Wasn't this about getting the end-address of a large file? What's the problem, open the file and read every byte... wait for the EOF bit in $90 and wait all day for the thing, for all I care.
That being said, I sure didn't mean to read every block of data into the computer. First you need to know what track and sector your file starts on, you could get that info easily enough with a disk monitor because the first T/S in every file is noted on the directory track. Use those two bytes as a starting-point for memory-reads, then you know where to get the next two bytes, and the next two, etc. That was the idea but without an EOF signal you only get to the last track and sector, but you still don't know how many bytes are in there. You only know to check for a ballpark figure of where the file ends by looking for an "00" and an "FF"- which tells your program it can stop because it's on the last one. How many bytes within that last T/S actually pertain to the file is another question; there's no way to find that out by reading in this manner (unless, I suggested, that you prep the disk with some arbitrary value before saving to it).

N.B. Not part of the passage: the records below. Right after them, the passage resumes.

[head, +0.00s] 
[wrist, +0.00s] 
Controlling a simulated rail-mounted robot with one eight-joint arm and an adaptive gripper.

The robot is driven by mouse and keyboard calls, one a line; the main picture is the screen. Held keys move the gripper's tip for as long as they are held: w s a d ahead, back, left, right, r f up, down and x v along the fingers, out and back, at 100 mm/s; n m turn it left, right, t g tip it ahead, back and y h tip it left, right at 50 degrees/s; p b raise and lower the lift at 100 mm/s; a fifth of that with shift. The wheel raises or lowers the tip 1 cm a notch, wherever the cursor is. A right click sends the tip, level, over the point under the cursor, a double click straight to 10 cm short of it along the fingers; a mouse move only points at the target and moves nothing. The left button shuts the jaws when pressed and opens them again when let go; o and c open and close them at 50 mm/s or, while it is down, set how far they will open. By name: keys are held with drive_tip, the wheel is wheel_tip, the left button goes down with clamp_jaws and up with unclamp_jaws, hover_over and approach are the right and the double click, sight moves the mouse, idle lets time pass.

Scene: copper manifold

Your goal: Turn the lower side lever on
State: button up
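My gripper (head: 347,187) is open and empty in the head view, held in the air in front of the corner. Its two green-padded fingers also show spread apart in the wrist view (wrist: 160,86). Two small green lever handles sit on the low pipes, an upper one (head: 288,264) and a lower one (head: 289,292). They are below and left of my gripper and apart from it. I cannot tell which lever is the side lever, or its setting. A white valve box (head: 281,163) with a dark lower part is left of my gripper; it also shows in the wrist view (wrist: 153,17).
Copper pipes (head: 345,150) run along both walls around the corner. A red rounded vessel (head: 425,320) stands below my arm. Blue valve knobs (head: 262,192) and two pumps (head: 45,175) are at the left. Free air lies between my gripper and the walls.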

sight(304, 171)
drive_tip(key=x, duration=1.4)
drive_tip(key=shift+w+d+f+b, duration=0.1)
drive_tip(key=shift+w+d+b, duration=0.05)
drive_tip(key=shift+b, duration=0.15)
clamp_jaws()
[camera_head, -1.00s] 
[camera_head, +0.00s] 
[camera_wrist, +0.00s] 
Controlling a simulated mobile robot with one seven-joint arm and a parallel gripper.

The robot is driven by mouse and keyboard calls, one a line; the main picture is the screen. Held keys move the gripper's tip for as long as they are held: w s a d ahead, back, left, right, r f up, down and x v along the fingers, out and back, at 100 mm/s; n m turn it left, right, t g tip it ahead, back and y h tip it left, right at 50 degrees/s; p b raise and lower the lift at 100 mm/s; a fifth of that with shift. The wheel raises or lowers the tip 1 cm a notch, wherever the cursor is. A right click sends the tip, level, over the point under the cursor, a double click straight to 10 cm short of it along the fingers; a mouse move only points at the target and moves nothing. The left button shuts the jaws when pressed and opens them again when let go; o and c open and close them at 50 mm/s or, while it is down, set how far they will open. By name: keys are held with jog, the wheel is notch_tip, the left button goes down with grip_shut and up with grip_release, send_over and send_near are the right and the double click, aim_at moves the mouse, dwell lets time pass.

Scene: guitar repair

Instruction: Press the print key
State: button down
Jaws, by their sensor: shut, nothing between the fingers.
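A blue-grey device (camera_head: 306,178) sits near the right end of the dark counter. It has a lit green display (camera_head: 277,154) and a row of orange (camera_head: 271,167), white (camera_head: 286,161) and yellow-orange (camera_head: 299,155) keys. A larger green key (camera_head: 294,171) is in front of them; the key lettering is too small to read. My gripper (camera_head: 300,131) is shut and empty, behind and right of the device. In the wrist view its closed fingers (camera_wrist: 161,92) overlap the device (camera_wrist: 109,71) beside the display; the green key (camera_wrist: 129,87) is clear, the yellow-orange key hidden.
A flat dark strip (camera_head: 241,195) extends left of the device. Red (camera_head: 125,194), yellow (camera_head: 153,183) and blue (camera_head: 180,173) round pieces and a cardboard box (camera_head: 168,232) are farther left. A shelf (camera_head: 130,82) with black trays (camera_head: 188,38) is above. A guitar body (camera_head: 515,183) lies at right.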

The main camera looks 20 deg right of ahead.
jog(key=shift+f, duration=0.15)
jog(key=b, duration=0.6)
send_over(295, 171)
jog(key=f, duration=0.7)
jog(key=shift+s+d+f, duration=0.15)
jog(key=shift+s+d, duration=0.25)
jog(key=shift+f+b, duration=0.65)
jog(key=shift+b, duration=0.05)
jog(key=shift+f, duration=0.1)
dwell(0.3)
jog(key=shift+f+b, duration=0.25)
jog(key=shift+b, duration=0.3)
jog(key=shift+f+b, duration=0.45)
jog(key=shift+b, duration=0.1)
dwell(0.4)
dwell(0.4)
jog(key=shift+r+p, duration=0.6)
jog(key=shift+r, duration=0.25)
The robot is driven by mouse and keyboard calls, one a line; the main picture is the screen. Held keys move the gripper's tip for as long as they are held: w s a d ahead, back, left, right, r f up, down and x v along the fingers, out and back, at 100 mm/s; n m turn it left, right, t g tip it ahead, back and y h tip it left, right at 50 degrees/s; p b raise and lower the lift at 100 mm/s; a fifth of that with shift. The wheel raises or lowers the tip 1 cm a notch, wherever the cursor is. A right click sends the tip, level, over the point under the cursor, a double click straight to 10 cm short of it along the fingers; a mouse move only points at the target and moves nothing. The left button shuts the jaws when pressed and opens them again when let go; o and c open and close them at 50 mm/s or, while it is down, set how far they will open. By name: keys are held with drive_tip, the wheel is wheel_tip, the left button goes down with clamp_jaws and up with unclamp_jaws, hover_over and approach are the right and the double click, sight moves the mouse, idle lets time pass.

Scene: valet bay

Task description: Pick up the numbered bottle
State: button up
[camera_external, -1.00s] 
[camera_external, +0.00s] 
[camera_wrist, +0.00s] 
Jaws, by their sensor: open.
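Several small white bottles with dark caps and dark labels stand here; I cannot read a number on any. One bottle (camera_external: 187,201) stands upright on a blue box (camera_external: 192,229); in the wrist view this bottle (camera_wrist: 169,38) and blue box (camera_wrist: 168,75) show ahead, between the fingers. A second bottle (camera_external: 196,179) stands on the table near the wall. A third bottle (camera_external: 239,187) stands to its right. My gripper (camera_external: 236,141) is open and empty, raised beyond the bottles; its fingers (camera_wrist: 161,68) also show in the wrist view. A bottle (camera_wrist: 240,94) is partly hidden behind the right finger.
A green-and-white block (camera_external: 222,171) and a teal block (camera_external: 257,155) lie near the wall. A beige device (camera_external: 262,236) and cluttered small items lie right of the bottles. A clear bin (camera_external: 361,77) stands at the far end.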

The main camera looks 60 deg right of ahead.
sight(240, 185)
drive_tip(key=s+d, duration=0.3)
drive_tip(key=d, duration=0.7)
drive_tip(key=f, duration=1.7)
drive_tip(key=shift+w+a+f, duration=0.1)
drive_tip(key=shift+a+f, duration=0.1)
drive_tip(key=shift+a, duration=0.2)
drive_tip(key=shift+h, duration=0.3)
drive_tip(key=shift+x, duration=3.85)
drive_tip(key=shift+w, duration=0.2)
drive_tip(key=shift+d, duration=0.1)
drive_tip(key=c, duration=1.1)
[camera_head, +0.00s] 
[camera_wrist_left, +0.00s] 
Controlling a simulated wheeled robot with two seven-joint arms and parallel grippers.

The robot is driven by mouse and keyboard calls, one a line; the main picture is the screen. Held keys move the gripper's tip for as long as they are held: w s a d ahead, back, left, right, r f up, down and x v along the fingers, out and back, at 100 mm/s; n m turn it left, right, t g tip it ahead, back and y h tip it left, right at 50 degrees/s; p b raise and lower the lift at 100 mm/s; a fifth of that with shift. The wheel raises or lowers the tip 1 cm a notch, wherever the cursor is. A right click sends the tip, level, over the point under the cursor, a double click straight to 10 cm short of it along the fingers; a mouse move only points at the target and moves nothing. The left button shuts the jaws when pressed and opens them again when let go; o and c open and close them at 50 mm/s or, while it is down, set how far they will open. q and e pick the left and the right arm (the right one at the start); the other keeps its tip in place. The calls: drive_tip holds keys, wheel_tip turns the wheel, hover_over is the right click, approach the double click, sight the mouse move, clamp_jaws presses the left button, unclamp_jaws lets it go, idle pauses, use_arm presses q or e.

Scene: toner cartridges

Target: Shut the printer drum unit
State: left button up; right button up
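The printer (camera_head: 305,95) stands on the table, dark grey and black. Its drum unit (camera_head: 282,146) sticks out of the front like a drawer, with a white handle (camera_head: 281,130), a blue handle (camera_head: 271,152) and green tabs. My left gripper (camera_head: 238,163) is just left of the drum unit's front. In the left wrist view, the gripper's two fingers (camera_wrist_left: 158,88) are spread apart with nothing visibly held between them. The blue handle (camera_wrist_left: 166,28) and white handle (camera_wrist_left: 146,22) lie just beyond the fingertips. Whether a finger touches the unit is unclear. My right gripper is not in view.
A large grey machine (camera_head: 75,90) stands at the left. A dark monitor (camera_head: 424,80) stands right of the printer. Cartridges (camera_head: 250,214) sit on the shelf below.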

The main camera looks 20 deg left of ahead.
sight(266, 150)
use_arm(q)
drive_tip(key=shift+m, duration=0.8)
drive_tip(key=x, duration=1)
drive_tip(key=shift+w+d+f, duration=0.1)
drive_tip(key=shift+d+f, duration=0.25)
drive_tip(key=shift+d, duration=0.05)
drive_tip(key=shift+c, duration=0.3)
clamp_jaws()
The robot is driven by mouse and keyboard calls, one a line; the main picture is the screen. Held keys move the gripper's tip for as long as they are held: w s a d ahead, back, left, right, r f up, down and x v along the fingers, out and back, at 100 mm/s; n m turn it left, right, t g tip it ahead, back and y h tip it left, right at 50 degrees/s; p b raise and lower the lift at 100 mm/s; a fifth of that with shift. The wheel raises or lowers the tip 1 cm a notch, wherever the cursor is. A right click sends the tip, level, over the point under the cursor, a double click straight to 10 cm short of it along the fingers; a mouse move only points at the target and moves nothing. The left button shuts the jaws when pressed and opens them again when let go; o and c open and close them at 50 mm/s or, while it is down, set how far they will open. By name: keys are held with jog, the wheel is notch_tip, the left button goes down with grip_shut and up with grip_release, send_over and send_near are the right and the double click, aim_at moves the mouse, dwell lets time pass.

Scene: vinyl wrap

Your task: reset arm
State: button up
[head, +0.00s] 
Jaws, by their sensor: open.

What was the original idea behind knowing how long a file is, anyway? Most people will never need to know how big a file actually is, so what is practical about knowing at which exact point it ends? What is there to be gained? Do it an easier way, like, what is its filesize in the directory? Okay for every block in the file there are two bytes you can subtract for the track and sector, so essentially you're doubling the amount of blocks you can see there, and dividing the result by 256 and subtracting that amount from however many blocks that the directory says it is. Of course it won't be exact, but let me return to my point where I ask again, what purpose does it really serve?
I re-read my older posts and I can see how I flubbed up what I was writing. I'm neither the best, nor the most prolific at writing, but what we got here is mostly a failure to communicate (clarify) and that's my problem not yours. I seem to have some kind of issue getting my point across. Short answer is maybe I never paid nuff tension in skool. Alles Klar?
Bjonte, as for the last track and sector revealing the ending location, well then, now you have your answers and I hope that this will serve to verify the legitimacy of the method I have described above. I just checked, and it appears you are quite correct about the ending location being contained within the last track and sector pointer. Guess I was wrong about that. Otherwise I'm quite done here, and my brain farts have been exposed quite nicely 😁 Thanks. Other thank-yous to gsteemso as well, who definitely knows how much a block contains. 😁 'nuff sed. I'm at beer #15 so I will quit while I'm still ahead.
|
|
|
Post by wsoft on Dec 11, 2020 20:57:35 GMT
If I were the "Tin Man" I'd say I need a little oil... lol
|
|